**EXERCISE AIM**
Read the data and repeat it in full, exactly.

**INFORMATION SHOWN**
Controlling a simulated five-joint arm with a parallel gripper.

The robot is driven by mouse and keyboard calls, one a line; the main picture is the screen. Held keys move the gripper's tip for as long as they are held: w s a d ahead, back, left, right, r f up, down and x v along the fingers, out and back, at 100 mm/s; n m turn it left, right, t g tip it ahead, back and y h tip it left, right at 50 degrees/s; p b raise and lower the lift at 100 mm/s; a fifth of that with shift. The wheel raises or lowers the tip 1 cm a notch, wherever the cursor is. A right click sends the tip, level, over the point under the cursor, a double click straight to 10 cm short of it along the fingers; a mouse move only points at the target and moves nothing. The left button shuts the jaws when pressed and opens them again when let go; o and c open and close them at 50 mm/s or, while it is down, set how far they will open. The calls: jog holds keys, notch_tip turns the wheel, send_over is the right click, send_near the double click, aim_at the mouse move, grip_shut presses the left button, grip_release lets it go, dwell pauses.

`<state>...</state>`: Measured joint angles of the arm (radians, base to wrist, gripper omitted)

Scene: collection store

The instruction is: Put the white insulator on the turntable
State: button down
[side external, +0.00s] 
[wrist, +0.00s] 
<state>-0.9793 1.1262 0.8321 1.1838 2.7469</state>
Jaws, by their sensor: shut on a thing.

**EXERCISE RESPONSE**
Controlling a simulated five-joint arm with a parallel gripper.

The robot is driven by mouse and keyboard calls, one a line; the main picture is the screen. Held keys move the gripper's tip for as long as they are held: w s a d ahead, back, left, right, r f up, down and x v along the fingers, out and back, at 100 mm/s; n m turn it left, right, t g tip it ahead, back and y h tip it left, right at 50 degrees/s; p b raise and lower the lift at 100 mm/s; a fifth of that with shift. The wheel raises or lowers the tip 1 cm a notch, wherever the cursor is. A right click sends the tip, level, over the point under the cursor, a double click straight to 10 cm short of it along the fingers; a mouse move only points at the target and moves nothing. The left button shuts the jaws when pressed and opens them again when let go; o and c open and close them at 50 mm/s or, while it is down, set how far they will open. The calls: jog holds keys, notch_tip turns the wheel, send_over is the right click, send_near the double click, aim_at the mouse move, grip_shut presses the left button, grip_release lets it go, dwell pauses.

`<state>...</state>`: Measured joint angles of the arm (radians, base to wrist, gripper omitted)

Scene: collection store

The instruction is: Put the white insulator on the turntable
State: button down
[side external, +0.00s] 
[wrist, +0.00s] 
<state>-0.9793 1.1262 0.8321 1.1838 2.7469</state>
Jaws, by their sensor: shut on a thing.

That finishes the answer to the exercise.